The more they considered the idea, the more support they found for moving forward with it.
“One of the factors why so little research has been done on Ice Age archaeology is because of Sicily’s incredibly abundant and outstanding Greek, Roman, and Norman UNESCO World Heritage sites,” says Tryon. “By comparison, the broken stones and bones of a Paleolithic site have just not been seen as interesting a topic for investigation.”
However, the researchers are finding that people are in fact very excited about the earliest human history on Sicily.
Now with the Early Occupation of Sicily Project (EOS), the team is focused on the southeastern part of the island, where they are surveying a series of sites both on land and underwater, examining existing museum and private collections, and enlisting the help of citizen scientists to locate potential new areas to survey or sites to excavate.
“It’s a fun and very photogenic project. There are caves on the coast, caves you have to swim into, and volcanoes erupting in the background. It’s pretty over the top,” says Tryon.
Looking for sites submerged underwater isn’t straightforward. Sicily’s complicated geological history means that ancient shorelines and landscapes are tilted to varying degrees across the island, and estimating ancient sea level – and thus where people might have lived – isn’t straightforward.
A source of data to help with these calculations is tiny, quarter-sized holes on the inside wall of one of the caves. The holes are made by a type of burrowing mollusk that anchors itself to the rock slightly below the water line, making these holes a good approximation of sea level. The researchers are mapping where they find these holes to help track the rate of uplift the island has experienced over time.
The EOS team is also interested in the changing ecology of the island. During ice ages, when the sea level dropped, the island was periodically accessible to mainland Italy via a land bridge, providing an opportunity for animals of all kinds to settle in Sicily and even adjacent islands, says Tryon. When glaciers melted and flooded the oceans, sea levels rose and the land bridges were once again underwater, resulting in the isolation of animals on islands, particularly those that don’t swim well, something that can lead to distinctive evolutionary changes in animal communities. For instance, Sicily was once home to tiny elephants the size of dogs, as well as gigantic swans, and one of the questions the researchers hope to answer is whether humans played any role in the extinction of these species.
“Islands are often good case studies, or natural laboratories, because their physical boundaries are well-defined, and they can be treated more or less as like a controlled experiment,” Tryon says. “Around 20,000 years ago or so, sea level had dropped enough that people could walk across from mainland Italy to Sicily. It looks like it was probably in two phases, where at one point it was a swamp, so big animals got across, and at another point it was dry enough that little animals got across, too. Whenever some new animal or plant comes in, there’s a major ecological shift that often includes the extinction of existing species, but it’s unclear if the shifts happened in Sicily at the same time when people arrived or perhaps shortly before they showed up. This is why we need better archeological data and fossils to help us understand what ecological communities might have been like before and after people arrived.”
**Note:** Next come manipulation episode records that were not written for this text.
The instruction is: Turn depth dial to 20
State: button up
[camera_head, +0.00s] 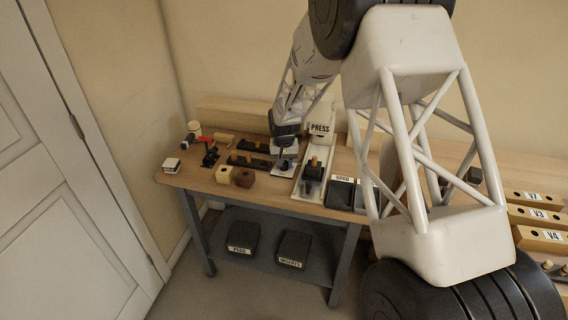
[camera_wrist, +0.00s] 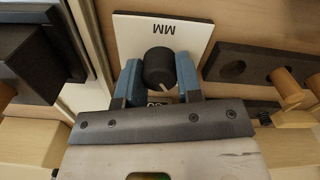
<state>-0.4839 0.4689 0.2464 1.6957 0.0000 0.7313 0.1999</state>
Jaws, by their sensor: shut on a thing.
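The depth dial (camera_wrist: 159,66) is a dark round knob with a pale pointer line, seen in the wrist view on a white plate (camera_wrist: 190,30) marked "MM", which appears upside down. The pointer line aims toward the lower right in that view. My gripper (camera_wrist: 160,82) has its two blue fingers on either side of the knob, shut on it. In the head view my gripper (camera_head: 285,163) is down at the plate on the bench, and the knob is too small there to read. Most of the plate's scale is hidden under my gripper; part of a number shows below the knob.
A dark block with pegs (camera_wrist: 246,64) lies close on the right in the wrist view. A pale rail with a dark carriage (camera_head: 312,172) stands right of the plate in the head view, near the PRESS box (camera_head: 320,128). A dark bin (camera_head: 340,192) is farther right.

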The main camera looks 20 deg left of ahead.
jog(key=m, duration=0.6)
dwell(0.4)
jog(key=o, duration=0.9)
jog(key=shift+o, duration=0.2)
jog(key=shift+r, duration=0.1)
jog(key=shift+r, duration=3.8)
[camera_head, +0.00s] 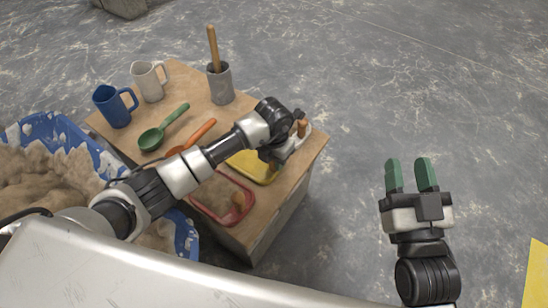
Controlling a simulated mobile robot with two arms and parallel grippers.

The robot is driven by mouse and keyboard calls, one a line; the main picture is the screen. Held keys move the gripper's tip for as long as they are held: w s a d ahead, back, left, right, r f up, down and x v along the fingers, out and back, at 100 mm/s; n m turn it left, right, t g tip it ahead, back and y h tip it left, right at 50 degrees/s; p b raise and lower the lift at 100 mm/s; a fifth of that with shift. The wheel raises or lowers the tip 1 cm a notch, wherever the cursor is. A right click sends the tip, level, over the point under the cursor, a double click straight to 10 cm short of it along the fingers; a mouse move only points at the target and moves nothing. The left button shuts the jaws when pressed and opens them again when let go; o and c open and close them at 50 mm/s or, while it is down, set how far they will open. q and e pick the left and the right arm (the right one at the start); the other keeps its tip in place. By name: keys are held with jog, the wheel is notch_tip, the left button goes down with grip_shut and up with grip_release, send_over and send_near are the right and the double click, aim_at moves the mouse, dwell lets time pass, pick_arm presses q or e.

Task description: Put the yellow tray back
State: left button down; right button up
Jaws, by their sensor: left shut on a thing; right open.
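The yellow tray (250,169) is at the right part of the wooden table top, partly hidden by my left arm. My left gripper (279,155) is shut at the tray's far right side and appears to grip its rim; the wrist hides most of the fingers and the contact. I cannot tell whether the tray rests on the table or is slightly lifted. My right gripper (412,172) is open and empty, with green fingertips pointing away from me, over the floor right of the table.
A green scoop (152,138), an orange-handled tool (201,131), a blue mug (112,106), a white mug (150,83) and a grey pot (220,84) share the wooden table (190,91). A blue tub (62,127) holds mortar.

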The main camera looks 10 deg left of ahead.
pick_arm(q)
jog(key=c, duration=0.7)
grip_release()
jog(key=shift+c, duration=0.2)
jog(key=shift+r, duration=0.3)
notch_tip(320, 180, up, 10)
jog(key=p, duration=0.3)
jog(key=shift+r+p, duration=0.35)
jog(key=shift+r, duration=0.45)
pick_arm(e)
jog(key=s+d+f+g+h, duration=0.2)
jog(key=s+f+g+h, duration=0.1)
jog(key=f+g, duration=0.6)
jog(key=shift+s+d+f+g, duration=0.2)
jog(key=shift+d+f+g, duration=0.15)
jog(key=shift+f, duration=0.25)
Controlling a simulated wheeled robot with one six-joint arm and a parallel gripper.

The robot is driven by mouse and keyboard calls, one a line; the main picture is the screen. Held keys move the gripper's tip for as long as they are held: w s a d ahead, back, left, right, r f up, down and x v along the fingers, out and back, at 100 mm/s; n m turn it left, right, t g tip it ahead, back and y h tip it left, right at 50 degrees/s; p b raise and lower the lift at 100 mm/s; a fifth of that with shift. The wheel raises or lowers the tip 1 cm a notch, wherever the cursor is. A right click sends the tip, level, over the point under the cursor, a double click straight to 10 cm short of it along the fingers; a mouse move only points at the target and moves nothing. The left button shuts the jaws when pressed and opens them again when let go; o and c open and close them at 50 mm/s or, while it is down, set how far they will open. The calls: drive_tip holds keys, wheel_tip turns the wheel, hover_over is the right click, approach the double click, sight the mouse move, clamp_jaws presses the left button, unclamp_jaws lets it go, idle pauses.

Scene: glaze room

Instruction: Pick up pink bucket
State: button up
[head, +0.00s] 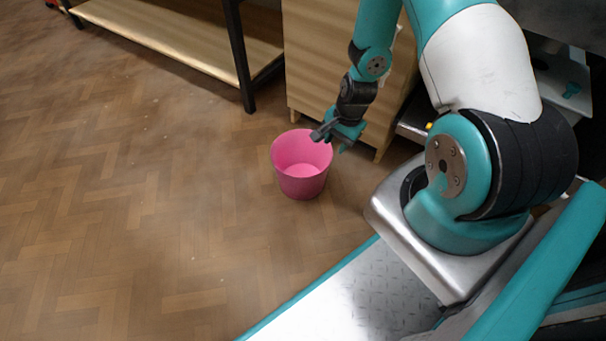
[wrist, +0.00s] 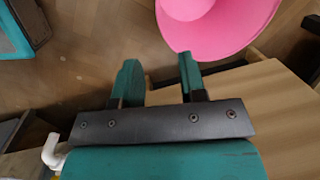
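The pink bucket (head: 302,183) stands upright and empty on the floor in the head view. In the wrist view, part of the bucket (wrist: 222,28) shows at the top, cut off by the frame edge. My gripper (head: 332,140) is at the bucket's right rim in the head view and covers a little of it. In the wrist view my gripper (wrist: 159,74) is open, with nothing between its fingers. The right finger's tip overlaps the bucket's edge in the picture; I cannot tell whether they touch.
A wooden cabinet (head: 325,50) stands right behind the bucket and my gripper. A low wooden shelf (head: 175,32) with dark metal legs is at the back left. The herringbone floor (head: 130,200) to the left of the bucket is clear.

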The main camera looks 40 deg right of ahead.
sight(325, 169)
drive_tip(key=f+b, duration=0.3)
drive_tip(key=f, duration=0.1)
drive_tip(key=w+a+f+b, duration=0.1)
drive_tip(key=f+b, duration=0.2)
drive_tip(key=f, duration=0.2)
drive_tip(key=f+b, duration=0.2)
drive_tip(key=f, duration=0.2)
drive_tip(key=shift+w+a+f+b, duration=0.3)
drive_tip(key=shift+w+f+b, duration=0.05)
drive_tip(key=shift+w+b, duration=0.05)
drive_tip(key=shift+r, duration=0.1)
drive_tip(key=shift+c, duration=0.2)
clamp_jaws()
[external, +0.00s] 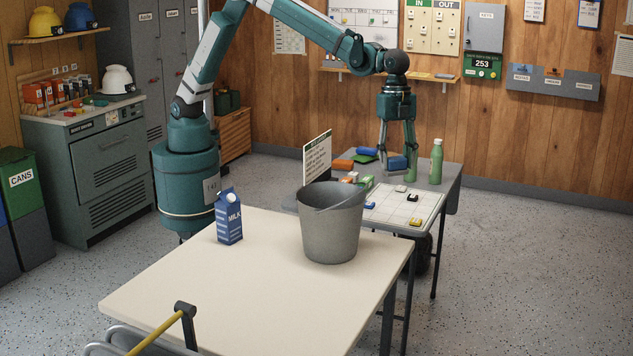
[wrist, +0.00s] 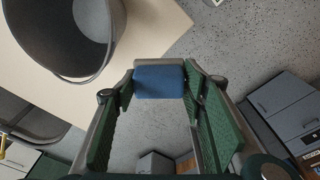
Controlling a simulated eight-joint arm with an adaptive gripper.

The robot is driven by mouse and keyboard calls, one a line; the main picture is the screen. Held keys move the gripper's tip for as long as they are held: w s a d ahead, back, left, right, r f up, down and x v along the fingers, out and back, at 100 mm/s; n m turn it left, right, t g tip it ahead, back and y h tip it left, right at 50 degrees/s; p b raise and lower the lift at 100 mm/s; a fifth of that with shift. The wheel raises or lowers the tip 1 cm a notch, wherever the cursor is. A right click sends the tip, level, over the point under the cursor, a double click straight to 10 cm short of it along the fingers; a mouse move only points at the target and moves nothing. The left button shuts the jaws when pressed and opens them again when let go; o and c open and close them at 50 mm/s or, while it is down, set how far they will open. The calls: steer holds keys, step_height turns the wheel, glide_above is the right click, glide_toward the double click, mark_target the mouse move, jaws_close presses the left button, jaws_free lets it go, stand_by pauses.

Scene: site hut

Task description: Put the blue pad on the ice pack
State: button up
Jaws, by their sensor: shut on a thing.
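My gripper (external: 398,168) is over the grey side table (external: 436,172), its fingers pointing down among small items. In the wrist view my gripper (wrist: 160,82) is shut on the blue pad (wrist: 159,82), which sits between the green-lined fingertips. A blue item (external: 367,150) lies left of the gripper on the side table. I cannot tell whether it is the ice pack, and no ice pack is clearly identifiable.
A green bottle (external: 436,163) stands close to the right of the gripper. A grey bucket (external: 332,230) and milk carton (external: 229,218) stand on the cream table (external: 250,300).

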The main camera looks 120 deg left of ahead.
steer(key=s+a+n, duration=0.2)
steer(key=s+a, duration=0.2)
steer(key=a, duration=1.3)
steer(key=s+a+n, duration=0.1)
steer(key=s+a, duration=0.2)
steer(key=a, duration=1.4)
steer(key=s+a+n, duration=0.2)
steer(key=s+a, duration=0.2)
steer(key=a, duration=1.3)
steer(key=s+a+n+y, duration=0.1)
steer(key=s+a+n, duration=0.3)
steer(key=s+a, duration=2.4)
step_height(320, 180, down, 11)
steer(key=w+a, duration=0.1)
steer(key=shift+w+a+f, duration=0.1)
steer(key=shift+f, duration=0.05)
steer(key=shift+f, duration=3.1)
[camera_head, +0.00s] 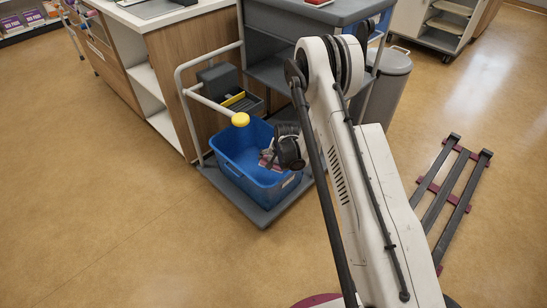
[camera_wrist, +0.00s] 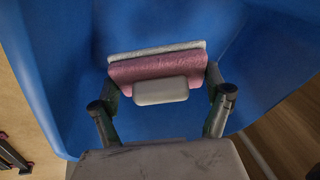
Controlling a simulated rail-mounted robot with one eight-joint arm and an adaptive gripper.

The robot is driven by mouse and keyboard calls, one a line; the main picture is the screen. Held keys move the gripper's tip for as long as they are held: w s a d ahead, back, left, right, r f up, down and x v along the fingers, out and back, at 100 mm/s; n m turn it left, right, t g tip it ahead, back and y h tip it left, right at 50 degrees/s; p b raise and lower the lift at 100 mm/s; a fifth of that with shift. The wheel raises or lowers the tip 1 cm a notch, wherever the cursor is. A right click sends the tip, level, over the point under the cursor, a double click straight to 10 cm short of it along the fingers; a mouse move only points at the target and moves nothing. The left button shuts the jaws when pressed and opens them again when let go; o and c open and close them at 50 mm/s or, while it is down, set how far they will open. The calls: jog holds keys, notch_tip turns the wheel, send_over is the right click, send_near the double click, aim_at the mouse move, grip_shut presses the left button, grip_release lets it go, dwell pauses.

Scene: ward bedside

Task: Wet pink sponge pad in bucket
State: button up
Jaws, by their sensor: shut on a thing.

Typically, to get this baseline information, one approach is to take sediment samples from lakes, ponds, or swamps where researchers can analyze things like different kinds of pollen in the sediment to show what local vegetation would have been like. However, Sicily is very dry, so this technique hasn’t worked so far, Tryon says:
“When other teams drilled the few lakes that there are, it was clear they had dried up during the period in question. This meant that was no mud, pollen, or anything else was being deposited in these lakes, or if it had been there long ago, later erosion wore it away. Now we’re trying to see what other kinds of data might be out there.”
For her undergraduate thesis, Falci combed the literature to find all available information on what animals had been documented on Sicily from about 20,000 to 10,000 years ago. Tryon says though it made for an excellent thesis, there simply isn’t enough data available to conclude exactly when species went extinct or if humans played a part in those events. However, Falci’s work helped focus on what data needs to be collected for the bigger project.
Querenet helped with surveying, and Gonzalez examined fossil animals and shells from museum collections, some of which hadn’t been studied in decades and were still wrapped in World War II-era newspapers. Carroll is doing her thesis on some of the stone artifacts from Sicily. As a first step, Tryon says, Carroll is focusing on studying a collection of tools from a site that was dug in the 1970s, examining how the tools were made and the materials they were made from, work which has yielded surprising insights into the people who made them.
“It turns out that when we first looked at the collection, based on how the tools were made, it didn’t look like these Ice Age people cared about conserving materials,” Tryon says. “For instance, they were throwing away tools they could have still used, so I thought they must be sitting right on the source of the good kinds of rock for toolmaking as the reason why they weren’t not being careful. When we later relocated the site and looked at the geology carefully, it became obvious that the rocks couldn’t be coming from nearby. People were clearly bringing this stuff in from somewhere, and it looks like the source of those rocks is probably at least 12 or 13 miles away up and over some pretty steep mountains, and that tells us something about how mobile these people were.”
Tryon says a unique aspect of the project is that Patania emphasizes outreach through public lectures and training to engage the public, get the word out, and even to enlist the aid of the Italian Navy, with many of their expert divers based in nearby Augusta. This approach seems to be working.
“Once we start digging a site, it’s exposed and at risk for vandalism or accidental damage. Unlike in Connecticut, where almost everything is privately owned, everyone has access to the beach in Italy. This means that coastal sites can be accessed by anyone, so getting the communities involved also has a practical side of things. It is important to give people a sense of ownership or involvement, and therefore to work together to preserve the sites that are part of their heritage.”
With the help of citizen science, the researchers are finding more sites than they ever could have on their own, a collaboration that has led to some unexpected finds. These include otherwise inaccessible cave systems on an Italian Navy base that were expanded into a tunnel network connecting pill boxes and bunkers during World War II.
“One cave in that system has a stalagmite that’s still dripping water. We’ve sampled that to see if that has been the case for 15,000 years or so. Even if not, stalagmites trap the water, pollen, and other materials and you can get all kinds of ancient and modern climate data from studying them,” Tryon says.